** BEGIN **
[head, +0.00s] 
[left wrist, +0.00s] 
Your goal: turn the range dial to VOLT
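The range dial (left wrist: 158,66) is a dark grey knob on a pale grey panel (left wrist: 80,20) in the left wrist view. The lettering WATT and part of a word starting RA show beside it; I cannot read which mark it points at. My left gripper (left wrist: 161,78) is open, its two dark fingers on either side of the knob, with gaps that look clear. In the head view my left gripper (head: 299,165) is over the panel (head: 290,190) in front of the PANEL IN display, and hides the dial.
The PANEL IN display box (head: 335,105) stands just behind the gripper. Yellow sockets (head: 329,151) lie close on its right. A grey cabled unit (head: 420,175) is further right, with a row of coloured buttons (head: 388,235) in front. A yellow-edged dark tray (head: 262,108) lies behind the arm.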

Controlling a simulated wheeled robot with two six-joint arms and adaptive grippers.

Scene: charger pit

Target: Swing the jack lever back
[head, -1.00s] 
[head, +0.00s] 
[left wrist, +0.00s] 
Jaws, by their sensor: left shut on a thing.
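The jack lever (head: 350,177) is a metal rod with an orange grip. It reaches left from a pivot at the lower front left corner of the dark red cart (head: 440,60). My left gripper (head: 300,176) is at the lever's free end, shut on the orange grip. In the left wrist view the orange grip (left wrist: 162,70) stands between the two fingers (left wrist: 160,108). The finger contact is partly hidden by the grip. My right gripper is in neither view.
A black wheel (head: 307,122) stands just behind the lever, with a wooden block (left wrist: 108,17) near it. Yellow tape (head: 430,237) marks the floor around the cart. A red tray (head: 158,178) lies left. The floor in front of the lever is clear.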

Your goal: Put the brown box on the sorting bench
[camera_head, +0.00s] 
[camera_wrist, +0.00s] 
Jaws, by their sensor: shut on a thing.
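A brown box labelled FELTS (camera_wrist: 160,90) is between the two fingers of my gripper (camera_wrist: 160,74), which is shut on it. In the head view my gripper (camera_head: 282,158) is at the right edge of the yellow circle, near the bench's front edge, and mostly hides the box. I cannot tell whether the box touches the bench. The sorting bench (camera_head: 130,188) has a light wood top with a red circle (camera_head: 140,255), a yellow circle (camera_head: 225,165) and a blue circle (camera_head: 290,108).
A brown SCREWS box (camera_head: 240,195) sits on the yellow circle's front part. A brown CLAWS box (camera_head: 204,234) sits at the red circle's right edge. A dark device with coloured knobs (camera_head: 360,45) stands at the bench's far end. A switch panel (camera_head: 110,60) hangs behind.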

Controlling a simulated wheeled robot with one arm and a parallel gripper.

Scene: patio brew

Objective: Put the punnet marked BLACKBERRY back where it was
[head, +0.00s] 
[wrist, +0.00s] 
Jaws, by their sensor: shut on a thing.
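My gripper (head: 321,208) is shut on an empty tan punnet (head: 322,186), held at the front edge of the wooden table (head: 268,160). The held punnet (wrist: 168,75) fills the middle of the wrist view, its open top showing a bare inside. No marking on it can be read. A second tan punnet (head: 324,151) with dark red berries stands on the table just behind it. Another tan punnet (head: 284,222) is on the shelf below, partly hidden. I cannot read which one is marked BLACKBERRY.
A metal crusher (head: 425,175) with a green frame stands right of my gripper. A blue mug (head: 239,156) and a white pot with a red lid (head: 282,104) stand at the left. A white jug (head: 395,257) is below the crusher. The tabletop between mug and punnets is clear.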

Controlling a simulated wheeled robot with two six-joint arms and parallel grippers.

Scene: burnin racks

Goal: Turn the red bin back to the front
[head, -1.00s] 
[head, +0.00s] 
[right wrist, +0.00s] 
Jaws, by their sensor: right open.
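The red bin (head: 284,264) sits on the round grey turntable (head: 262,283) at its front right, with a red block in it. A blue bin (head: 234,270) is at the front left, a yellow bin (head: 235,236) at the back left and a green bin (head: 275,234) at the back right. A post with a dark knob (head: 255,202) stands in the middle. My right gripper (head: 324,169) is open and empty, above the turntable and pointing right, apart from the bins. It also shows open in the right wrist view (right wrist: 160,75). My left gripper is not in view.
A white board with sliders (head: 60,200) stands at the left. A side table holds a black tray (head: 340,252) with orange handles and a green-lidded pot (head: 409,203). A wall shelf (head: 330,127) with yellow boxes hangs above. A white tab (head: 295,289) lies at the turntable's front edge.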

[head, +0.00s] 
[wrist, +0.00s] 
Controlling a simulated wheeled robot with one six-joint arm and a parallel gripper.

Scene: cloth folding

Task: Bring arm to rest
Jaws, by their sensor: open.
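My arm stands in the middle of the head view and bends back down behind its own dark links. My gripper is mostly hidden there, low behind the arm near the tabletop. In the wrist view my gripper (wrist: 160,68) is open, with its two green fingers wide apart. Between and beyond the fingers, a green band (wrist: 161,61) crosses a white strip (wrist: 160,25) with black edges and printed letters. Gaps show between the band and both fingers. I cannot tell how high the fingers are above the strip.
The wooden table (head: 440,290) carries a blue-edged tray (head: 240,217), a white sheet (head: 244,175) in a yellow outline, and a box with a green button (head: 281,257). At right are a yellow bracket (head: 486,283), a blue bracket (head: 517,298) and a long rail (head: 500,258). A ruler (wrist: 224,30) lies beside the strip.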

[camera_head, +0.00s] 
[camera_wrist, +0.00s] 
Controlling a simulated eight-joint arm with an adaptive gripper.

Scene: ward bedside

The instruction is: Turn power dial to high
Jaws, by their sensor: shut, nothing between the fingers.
** END **
Given problem: From the records above, pick out and copy each line holding the word "arms".

Exercise response:
Controlling a simulated wheeled robot with two six-joint arms and adaptive grippers.
Controlling a simulated wheeled robot with two six-joint arms and parallel grippers.

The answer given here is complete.